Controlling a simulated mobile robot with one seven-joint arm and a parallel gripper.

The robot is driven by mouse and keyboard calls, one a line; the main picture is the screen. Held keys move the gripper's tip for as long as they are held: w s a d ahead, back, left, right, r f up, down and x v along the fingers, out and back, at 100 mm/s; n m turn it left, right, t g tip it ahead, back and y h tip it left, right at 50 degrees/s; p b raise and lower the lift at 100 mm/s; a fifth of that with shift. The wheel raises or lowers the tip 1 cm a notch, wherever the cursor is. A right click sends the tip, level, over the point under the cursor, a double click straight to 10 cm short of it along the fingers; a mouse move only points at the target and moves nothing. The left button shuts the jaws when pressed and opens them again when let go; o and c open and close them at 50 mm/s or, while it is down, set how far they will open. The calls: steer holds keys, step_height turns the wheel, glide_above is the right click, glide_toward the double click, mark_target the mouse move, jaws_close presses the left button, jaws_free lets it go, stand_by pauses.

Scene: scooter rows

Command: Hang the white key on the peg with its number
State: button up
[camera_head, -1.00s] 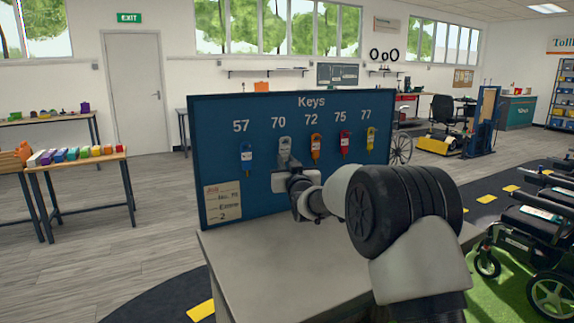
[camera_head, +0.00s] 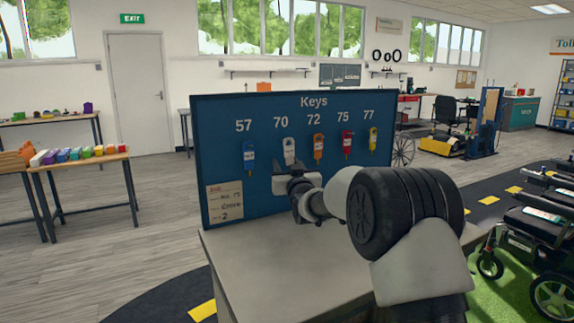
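The white key (camera_head: 289,150) is at the blue key board (camera_head: 225,125), under the number 70, and appears to hang on that peg. The peg itself is too small to make out. My gripper (camera_head: 292,168) is just below the white key, in front of the board. Its fingers look apart and the key is above them, with its lower end close to the fingertips. A note (camera_head: 224,202) on the board's lower left is too blurred to read fully.
A blue key (camera_head: 249,157) hangs under 57, an orange key (camera_head: 318,147) under 72, a red key (camera_head: 347,143) under 75 and a yellow key (camera_head: 373,138) under 77. The grey tabletop (camera_head: 285,265) before the board is clear.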

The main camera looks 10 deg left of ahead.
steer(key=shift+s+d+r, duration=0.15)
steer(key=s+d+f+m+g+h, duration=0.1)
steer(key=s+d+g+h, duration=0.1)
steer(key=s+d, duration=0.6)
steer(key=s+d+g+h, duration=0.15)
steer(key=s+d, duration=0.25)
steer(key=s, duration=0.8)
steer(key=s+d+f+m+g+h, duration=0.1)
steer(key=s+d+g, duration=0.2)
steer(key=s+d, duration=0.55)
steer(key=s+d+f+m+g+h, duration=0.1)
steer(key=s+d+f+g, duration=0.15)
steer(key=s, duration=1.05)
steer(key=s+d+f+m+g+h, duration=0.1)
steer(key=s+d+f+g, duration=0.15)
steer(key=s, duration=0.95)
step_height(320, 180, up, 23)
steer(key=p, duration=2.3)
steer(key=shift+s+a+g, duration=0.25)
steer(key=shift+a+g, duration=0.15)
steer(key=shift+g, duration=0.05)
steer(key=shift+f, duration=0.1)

[Your task]: The listing above needs to be output again exactly. Don't include the pictures.

[Complete output]:
Controlling a simulated mobile robot with one seven-joint arm and a parallel gripper.

The robot is driven by mouse and keyboard calls, one a line; the main picture is the screen. Held keys move the gripper's tip for as long as they are held: w s a d ahead, back, left, right, r f up, down and x v along the fingers, out and back, at 100 mm/s; n m turn it left, right, t g tip it ahead, back and y h tip it left, right at 50 degrees/s; p b raise and lower the lift at 100 mm/s; a fifth of that with shift. The wheel raises or lowers the tip 1 cm a notch, wherever the cursor is. A right click sends the tip, level, over the point under the cursor, a double click straight to 10 cm short of it along the fingers; a mouse move only points at the target and moves nothing. The left button shuts the jaws when pressed and opens them again when let go; o and c open and close them at 50 mm/s or, while it is down, set how far they will open. The calls: steer holds keys, step_height turns the wheel, glide_above is the right click, glide_toward the double click, mark_target the mouse move, jaws_close presses the left button, jaws_free lets it go, stand_by pauses.

Scene: scooter rows

Command: Hang the white key on the peg with its number
State: button up
[camera_head, -1.00s] 
[camera_head, +0.00s] 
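The white key (camera_head: 289,150) is at the blue key board (camera_head: 225,125), under the number 70, and appears to hang on that peg. The peg itself is too small to make out. My gripper (camera_head: 292,168) is just below the white key, in front of the board. Its fingers look apart and the key is above them, with its lower end close to the fingertips. A note (camera_head: 224,202) on the board's lower left is too blurred to read fully.
A blue key (camera_head: 249,157) hangs under 57, an orange key (camera_head: 318,147) under 72, a red key (camera_head: 347,143) under 75 and a yellow key (camera_head: 373,138) under 77. The grey tabletop (camera_head: 285,265) before the board is clear.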

The main camera looks 10 deg left of ahead.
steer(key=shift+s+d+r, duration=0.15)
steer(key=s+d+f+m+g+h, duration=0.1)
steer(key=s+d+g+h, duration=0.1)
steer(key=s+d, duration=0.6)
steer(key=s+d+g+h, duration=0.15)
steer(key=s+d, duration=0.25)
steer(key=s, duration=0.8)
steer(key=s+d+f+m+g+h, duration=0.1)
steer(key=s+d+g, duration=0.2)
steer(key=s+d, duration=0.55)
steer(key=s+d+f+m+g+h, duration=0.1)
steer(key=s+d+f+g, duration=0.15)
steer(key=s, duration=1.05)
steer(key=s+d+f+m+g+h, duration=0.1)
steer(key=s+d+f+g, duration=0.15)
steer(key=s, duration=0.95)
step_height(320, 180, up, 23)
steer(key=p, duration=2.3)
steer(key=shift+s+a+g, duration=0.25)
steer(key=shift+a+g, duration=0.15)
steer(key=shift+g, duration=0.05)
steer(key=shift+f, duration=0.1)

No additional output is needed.